[DIRECTIONS FOR THIS TASK] Retype the tail of the data exactly, starting at the line containing "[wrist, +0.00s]" and stopping at the last line.

[DATA BLOCK]
Begin

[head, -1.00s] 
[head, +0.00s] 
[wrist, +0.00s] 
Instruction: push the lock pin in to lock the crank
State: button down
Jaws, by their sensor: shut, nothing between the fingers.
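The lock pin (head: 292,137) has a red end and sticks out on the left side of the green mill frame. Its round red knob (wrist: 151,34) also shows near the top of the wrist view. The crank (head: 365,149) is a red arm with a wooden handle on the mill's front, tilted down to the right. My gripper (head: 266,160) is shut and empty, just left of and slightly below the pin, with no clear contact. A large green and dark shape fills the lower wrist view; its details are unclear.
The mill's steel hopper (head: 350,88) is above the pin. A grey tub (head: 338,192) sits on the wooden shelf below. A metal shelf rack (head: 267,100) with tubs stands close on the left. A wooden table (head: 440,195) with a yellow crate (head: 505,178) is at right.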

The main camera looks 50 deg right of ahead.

End

[RESPONSE BELOW]
[wrist, +0.00s] 
Instruction: push the lock pin in to lock the crank
State: button down
Jaws, by their sensor: shut, nothing between the fingers.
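The lock pin (head: 292,137) has a red end and sticks out on the left side of the green mill frame. Its round red knob (wrist: 151,34) also shows near the top of the wrist view. The crank (head: 365,149) is a red arm with a wooden handle on the mill's front, tilted down to the right. My gripper (head: 266,160) is shut and empty, just left of and slightly below the pin, with no clear contact. A large green and dark shape fills the lower wrist view; its details are unclear.
The mill's steel hopper (head: 350,88) is above the pin. A grey tub (head: 338,192) sits on the wooden shelf below. A metal shelf rack (head: 267,100) with tubs stands close on the left. A wooden table (head: 440,195) with a yellow crate (head: 505,178) is at right.

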The main camera looks 50 deg right of ahead.

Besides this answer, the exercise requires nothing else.